Philip-Lorca diCorcia states, “Most predictions are based on technical developments that alter the form more than the content.” So he is looking at the old form of photo, analog vs. digital, in this light rather production based workflow. I believe we need to look past, as many people now do, the format and at the image, whether it is a digital image or “analog” is not the point it is the art, the final outcome, that must reflect the nature of this art in reference to Blake Stimson. I mean any which way one looks at this it is mind blowing and head aching just thinking of the possibilities. These digital elements are also become relevant in who gets to categorize and claim work. With the internet and other media outputs we are seeing the "amateur" or "unqualified" determine the role images play in our culture. Everyone is able to place their work along side others who are noted worth to be before eyes of the wide spread public. I decided to type in several types of photography that came to mind and display images that I first saw:
Topographic Photography

Fine Art Photography

Abstract Photography

Commercial Photography

Fashion Photography
I feel that by separating these types of Photography into these groups, eliminating the connection between the photographic practice as a whole we are weakening our trade. Looking at all theses images together we are not looking at much variation. They are all very similar in regards to being Art. The object is still the object and with photography we are always going to have a single object that connects us no matter what variation our interests lies in.
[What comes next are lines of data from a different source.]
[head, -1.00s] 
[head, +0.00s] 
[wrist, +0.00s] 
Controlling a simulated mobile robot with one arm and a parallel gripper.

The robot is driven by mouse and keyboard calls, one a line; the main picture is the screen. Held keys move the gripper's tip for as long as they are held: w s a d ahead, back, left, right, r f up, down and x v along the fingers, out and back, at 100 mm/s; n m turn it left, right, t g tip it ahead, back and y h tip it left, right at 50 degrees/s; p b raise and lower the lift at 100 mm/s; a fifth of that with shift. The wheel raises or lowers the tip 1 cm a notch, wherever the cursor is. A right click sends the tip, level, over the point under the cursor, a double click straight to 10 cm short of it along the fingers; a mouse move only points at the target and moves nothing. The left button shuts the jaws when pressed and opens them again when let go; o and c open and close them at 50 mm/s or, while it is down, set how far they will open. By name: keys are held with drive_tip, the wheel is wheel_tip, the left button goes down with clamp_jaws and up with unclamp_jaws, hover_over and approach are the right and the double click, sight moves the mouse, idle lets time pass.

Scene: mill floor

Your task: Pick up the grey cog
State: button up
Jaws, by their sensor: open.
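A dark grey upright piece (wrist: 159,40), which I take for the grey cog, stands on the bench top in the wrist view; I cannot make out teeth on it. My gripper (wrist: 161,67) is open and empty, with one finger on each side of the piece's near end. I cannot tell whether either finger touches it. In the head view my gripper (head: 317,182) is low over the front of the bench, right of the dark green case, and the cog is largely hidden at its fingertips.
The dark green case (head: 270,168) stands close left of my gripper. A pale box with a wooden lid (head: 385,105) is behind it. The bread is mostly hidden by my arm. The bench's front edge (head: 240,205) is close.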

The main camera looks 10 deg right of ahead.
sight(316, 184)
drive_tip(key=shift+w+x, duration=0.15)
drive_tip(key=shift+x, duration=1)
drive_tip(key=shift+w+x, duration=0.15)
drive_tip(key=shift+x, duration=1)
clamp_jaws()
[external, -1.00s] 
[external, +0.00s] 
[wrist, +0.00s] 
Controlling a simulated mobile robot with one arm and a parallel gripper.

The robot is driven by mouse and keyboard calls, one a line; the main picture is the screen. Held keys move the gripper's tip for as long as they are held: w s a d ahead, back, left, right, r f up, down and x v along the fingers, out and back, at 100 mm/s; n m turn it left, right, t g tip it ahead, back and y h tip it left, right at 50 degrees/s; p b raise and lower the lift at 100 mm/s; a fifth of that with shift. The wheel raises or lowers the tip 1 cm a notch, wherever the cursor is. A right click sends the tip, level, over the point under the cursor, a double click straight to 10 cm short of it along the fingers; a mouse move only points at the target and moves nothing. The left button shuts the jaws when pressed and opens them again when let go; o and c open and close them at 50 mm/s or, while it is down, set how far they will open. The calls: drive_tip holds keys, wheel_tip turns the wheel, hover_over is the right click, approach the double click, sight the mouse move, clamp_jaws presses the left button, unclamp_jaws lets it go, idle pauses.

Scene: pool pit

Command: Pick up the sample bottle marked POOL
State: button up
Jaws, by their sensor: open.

Maybe the photograph is simply a myth and we are all believing in its ability and practice in hope that it is reproduced endlessly and never end such as a god of sorts. Why don’t we ask if other mediums are over? I think it is because of the “AWESOMENESS” photography has in life. I see this discussion as an obvious determination to broaden the photograph and to try and find it again. Can it not exist without a definition? I feel that this question raises more questions than it answers (a positive notion.)